The Government wants to prevent or reduce debt being incurred from overpayments to Working for Families customers. Basing Working for Families payments on recent actual income instead of an estimate would reduce the likelihood of overpayments due to income changes. This is because payments based on actual income would be more accurate.
Overpayments would still occur sometimes, for example, when a customer doesn’t tell Inland Revenue quickly enough about a change in their family circumstances, such as a child leaving their care.
A proposal in the discussion document is for Inland Revenue to
- act more quickly if there is an overpayment
- allow a customer to choose to have an overpayment deducted from future payments
- not charge penalties or interest when the customer is actively trying to repay the overpayment.
If a customer does not comply, or there was fraud involved, Inland Revenue would still be able to charge interest and penalties if they don’t repay by the due date.
Move more quickly to help customers with overpayments
Currently, Working for Families overpayments must be repaid by 7 February. This can be at least 10 months after the overpayment happened, and is at a time of the year when there is often pressure to pay other bills. Penalties and interest apply to late payments.
The Government is proposing that Inland Revenue intervenes earlier and uses a range of tools when there has been an overpayment.
Allowing customers to manage their own repayments
Overpayments would be identified and need to be repaid early, rather than waiting for 7 February.

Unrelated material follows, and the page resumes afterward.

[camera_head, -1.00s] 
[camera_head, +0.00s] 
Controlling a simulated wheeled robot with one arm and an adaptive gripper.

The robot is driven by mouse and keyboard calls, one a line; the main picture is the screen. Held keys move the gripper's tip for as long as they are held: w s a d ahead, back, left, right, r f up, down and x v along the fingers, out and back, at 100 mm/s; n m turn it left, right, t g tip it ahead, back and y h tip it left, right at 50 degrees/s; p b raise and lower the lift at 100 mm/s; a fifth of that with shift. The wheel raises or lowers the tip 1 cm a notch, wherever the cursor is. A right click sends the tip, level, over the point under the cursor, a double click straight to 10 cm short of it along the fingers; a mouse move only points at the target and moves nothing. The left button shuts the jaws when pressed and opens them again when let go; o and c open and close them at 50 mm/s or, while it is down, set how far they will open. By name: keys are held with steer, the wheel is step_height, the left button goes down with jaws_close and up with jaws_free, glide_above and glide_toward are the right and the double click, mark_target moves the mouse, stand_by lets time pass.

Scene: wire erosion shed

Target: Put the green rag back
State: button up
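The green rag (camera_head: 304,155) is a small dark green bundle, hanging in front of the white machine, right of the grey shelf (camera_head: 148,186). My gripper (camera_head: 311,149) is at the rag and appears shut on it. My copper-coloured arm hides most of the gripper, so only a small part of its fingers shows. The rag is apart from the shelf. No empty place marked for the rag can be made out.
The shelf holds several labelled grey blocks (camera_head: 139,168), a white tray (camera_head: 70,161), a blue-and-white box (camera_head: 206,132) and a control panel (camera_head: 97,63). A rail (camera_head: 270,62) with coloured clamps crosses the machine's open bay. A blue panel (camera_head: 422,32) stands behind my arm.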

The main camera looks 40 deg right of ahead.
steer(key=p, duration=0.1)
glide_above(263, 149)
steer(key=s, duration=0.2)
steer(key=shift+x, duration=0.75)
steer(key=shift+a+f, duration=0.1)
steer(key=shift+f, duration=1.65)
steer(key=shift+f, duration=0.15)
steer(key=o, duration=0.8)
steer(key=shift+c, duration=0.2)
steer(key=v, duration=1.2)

The discussion document proposes that customers should be able to select a preferred repayment method and choose to repay any overpayment in full or in instalments.

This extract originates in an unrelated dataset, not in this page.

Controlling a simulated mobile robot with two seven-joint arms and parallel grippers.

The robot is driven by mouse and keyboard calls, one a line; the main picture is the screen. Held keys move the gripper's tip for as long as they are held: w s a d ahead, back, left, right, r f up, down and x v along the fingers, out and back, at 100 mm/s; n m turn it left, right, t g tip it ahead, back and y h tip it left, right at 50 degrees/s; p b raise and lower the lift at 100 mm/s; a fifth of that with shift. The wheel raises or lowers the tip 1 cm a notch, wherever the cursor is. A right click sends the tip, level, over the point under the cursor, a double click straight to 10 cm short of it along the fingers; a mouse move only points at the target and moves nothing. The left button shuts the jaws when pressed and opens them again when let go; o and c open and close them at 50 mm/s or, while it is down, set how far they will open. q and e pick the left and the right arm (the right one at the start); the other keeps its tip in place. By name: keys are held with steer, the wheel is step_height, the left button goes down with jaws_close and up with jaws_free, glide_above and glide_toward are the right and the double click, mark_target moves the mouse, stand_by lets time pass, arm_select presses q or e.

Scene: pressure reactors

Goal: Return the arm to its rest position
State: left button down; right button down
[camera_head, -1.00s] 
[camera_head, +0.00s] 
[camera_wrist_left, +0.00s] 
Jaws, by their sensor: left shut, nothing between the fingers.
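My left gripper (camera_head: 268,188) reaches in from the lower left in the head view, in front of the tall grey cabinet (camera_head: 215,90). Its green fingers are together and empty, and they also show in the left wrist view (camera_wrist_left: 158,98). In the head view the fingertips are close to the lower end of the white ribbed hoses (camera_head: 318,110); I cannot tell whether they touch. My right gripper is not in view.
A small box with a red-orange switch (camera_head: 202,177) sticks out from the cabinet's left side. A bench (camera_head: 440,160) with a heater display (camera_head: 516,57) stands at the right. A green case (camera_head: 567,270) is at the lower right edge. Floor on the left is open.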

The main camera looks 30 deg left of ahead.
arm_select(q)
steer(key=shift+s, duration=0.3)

Customers could choose to have overpayments deducted from future payments or, if this was not suitable, deductions could be made from salary or bank accounts. The objective would be to ensure that repayments were regular and manageable for the family.
No penalties or interest would apply when a customer was managing his or her own repayments.
Inland Revenue would step in to choose a repayment method for any customers who did not self-manage the repayment and could charge penalties or interest if the customer was not complying.